Presentations – Get Set!

You’ve got something important to say and an audience that wants to hear it. How could it be any better? Setting the stage before you get there can make a big difference in how your message is received and avoid pitfalls.

1. Google the Group – Find out as much as you can about the group and the leaders before you accept the engagement. You don’t want to be surprised while you’re talking. At a comedy club in a suburban town, a young comic made assumptions. He came from a big and busy city in a different part of the country. He assumed that the audience would be parents and the women would be housewives. His fuzzy pink slippers and curlers in the hair jokes were falling flat. He shifted to jokes about the audience being asleep. A few minutes on the internet would have told them that they were in a suburb where most of the audience was young working couples. They left the stage without having gotten a single laugh. Know your audience!

2. Map It – Make sure you have directions both to and from the location. That might seem unnecessary but your return trip isn’t always as obvious as you might think. Print out the directions and make sure you put them in the car ahead of time. Review them before you leave home and review them at the location where you’re speaking before you leave the building. One speaker knew they could see the freeway they needed to be on to head home from the location but there was no entrance where they headed. Wandering around in neighborhoods with bars on the windows at ten o’clock at night is definitely not the way you want to end a successful presentation. Be sure you know how to get there and how to get back.

3. Visit the Venue – If it’s possible, go to the place you’re going to be speaking ahead of time. Get a good idea about the acoustics, the lighting, how close the audience will be, the available technology. It all makes a difference in how you interact with the audience. Will you be on a stage? Will you be at the same level as the audience? Will the audience be seated in rows that rise and give complete visibility of you and your props? Having a clear idea of how your position in the room relates to the audience can prevent wearing the wrong clothing, using body language that some people won’t be able to see, or having props that won’t work. Sit where the audience will sit and get a good idea of what and how much they will be able to see.

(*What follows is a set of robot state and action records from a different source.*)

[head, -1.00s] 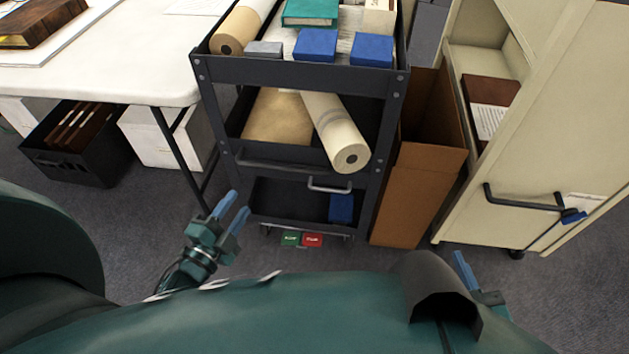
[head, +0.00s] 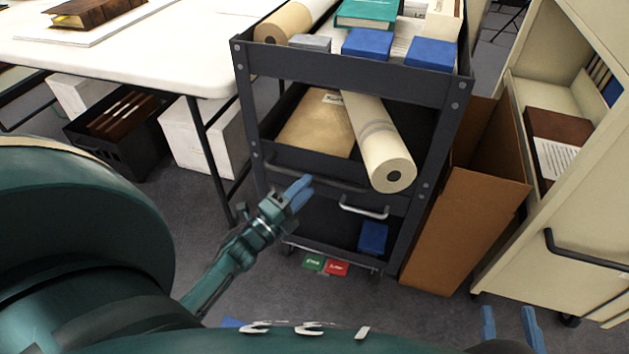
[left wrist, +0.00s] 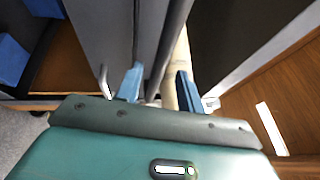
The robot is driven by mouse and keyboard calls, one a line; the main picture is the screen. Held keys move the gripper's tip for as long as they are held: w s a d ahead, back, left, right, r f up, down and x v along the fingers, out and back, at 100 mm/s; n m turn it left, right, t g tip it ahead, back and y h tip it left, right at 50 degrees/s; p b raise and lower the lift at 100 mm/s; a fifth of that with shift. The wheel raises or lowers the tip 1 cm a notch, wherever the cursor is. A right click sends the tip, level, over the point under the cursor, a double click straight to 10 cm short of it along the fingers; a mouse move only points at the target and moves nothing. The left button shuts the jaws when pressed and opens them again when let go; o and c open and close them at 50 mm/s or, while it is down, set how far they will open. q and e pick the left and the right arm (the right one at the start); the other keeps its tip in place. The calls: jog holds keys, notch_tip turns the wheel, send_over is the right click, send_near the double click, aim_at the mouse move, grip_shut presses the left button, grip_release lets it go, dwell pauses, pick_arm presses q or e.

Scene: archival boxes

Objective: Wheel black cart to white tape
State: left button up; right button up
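The black cart (head: 350,68) stands upright in the middle of the head view, with loaded shelves and a dark handle bar (head: 335,182) across its near side. My left gripper (head: 301,189) is at the left part of that bar. In the left wrist view its blue fingers (left wrist: 158,88) are apart, with a dark bar (left wrist: 171,48) running between them; I cannot tell whether they touch it. My right gripper (head: 512,325) is open and empty at the bottom right, away from the cart.
A white table (head: 165,62) stands close at the cart's left, with a dark crate (head: 112,152) below. A brown open box (head: 465,225) and a cream cabinet (head: 570,205) stand at its right. Green (head: 313,262) and red (head: 337,267) pedals sit at the cart's base.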

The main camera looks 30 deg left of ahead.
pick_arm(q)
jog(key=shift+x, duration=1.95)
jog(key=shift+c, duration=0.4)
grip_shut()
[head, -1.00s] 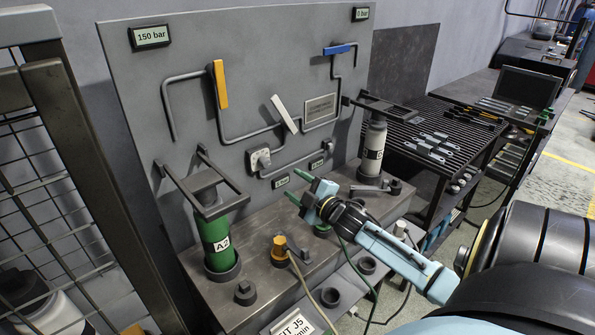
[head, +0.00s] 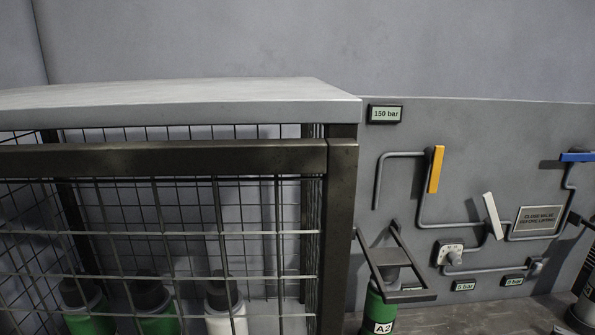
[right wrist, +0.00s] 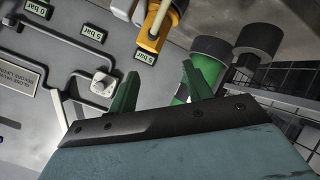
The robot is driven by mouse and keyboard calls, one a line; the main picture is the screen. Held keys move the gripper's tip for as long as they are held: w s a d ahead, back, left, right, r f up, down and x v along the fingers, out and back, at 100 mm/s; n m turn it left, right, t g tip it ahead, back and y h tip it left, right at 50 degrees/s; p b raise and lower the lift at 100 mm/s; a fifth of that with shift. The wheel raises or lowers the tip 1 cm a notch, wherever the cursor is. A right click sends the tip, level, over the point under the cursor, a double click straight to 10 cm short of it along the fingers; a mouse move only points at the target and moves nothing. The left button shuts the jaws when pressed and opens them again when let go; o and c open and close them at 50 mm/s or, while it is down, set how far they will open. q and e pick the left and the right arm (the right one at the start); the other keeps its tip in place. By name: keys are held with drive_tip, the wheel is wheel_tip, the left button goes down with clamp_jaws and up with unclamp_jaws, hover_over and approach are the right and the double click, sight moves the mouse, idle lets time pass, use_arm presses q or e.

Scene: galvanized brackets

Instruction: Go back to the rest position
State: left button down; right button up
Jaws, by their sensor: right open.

4. Practice with a Microphone – How many times have you been in a meeting where a speaker was introduced and offered a microphone that they declined to use and then started to talk with people in the back yelling that they couldn’t hear the speaker? If you’re speaking to a large group, use the microphone and be familiar with how it works. Know ahead of time if they’re going to have to clip something on you that will limit your movement or require some uncomfortable effort to connect it to your clothing. For a local television show, one woman wound up with her clothing so badly adjusted in the back to make the clips work that she was unable to use movements she planned and had to stand stiffly in one place. Know what’s going to impact your presentation.

5. Practice in the Clothes You’re Going to Wear – That outfit might look great in the store or on the hanger. It might not look as great in front of an audience. It’s not just whether it matches the background. Does it allow the movements you want to make to make your point? What does it look like on? How does it look when you’re moving around the stage? Check it out with a video of a practice session or in front of a mirror. Make sure that there are no odd things going on. It’s not a pretty sight when your shirt pulls up to reveal a spare tire. It might seem long enough when you’re standing still but you want to see how it behaves when you’re performing. Make sure that you know what kind of impression you’re going to make when you’re actually speaking.

6. Dress for Success – An excellent speaker arrived early at an event to check out the venue and see how her presentation would fare. Imagine her surprise when she walked in and saw that the backdrop on the stage was the same color as her planned outfit. Fortunately, there was time to make the necessary changes and show up in clothing that contrasted and allowed her dramatic movements to have the impact they were meant to have. If your presentation is going to be filmed, avoid white or bright red clothing, shiny objects, small checked fabric, or narrow stripes. You’ve seen people on TV in clothing that keeps swimming in front of your eyes and distracts you from the speaker’s message. Avoid the same mistake.

7. Ask Others Who’ve Spoken to the Group – A speaker was invited to do a business presentation to a group after one of the members heard them speak on the same topic. Both the speaker and the person who suggested them to the group were pleased about the opportunity. Ask someone else who has spoken there what their experience was like. You can start out from a win-win and find yourself going in a completely different direction pretty quickly. One speaker discovered that he was expected to remain in the seat he were escorted to when he got up to go to the bar. Two people were there immediately to escort him back. Find out if there are unwritten rules. It’s more than just clear, concise communication.

Conclusion: It pays to check out the group and the setting ahead of time. If you have that knowledge and clear, concise communication you’ve got it made!